OCR engine2 is best suited for alpha-numberic OCR with Latin characters.

Both engines are fast, but OCR engine1 is still about twice as fast. Excluding upload times, typical conversions speeds are ~0.3-0.5s for engine1, and ~0.6-0.8s for engine2 for the PRO endpoints. Our free OCR API endpoint is sometimes slower due to the much higher load on the free OCR API servers. We run the free OCR servers with a much high load to keep the cost of offering free OCR software (SaaS) reasonable.

The format of returned OCR API result (JSON) is identical for both engines. Thus you can easily switch between both engines as needed. Just change the OCREngine parameter from “1” to “2”. If you have any question about using Engine 1 or 2, please ask in our UI.Vision OCR API Forum.

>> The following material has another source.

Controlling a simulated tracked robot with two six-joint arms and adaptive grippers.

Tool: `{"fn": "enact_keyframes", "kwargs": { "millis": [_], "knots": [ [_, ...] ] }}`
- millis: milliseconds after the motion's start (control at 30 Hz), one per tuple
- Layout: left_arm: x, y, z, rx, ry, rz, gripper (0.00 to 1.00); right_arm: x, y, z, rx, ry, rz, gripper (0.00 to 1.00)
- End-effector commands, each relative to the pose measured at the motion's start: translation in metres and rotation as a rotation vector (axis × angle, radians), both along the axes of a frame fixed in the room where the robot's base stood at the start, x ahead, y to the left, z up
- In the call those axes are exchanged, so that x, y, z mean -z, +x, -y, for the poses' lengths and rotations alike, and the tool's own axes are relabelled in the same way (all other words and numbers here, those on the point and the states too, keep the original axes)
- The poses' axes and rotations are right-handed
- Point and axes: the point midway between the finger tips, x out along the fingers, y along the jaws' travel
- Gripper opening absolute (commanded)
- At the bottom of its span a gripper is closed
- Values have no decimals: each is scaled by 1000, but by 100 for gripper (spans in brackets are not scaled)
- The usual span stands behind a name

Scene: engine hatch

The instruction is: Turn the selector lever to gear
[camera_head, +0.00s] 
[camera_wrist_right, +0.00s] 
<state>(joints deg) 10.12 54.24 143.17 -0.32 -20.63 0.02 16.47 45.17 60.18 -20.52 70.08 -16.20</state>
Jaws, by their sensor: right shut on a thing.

Next on our todo list is to add the option to generate searchable PDF to engine2 and make OCR Engine2 available as on-premise OCR software, too.

WebP OCR supported added

Fri, 28 Feb 2020 00:00:00 +0100

The February 2020 update adds WebP to the list of supported image files for image ocr. The supported image formats are PNG, JPG, GIF, TIFF and WebP now. And of course PDF for document OCR. But wait… what is WebP?

What is WebP?

A WEBP file is an image saved in the WebP (pronounced “Weppy”) raster image format developed by Google for web graphics. The WebP format reduces file size more than standard JPEG compression while maintaining similar or better image quality. It supports both lossy and lossless compression and includes an alpha channel for transparency, similar to .PNG.

As of 2020, WEBP files are supported by most web browsers, except for Apple Safari and Microsoft Internet Explorer.

You can view WEBP files with Chrome, Firefox, Opera, or Microsoft Edge. Many graphics editors can open and save WebP files, such as Adobe Photoshop, Gimp, Image Magick, and IrfanView.

Below you find a WEBP demo image file for testing webp ocr:

Screenshot image in WebP format

If you see this image, then your browser supports the WebP format. It is a screenshot from our RPA software product homepage.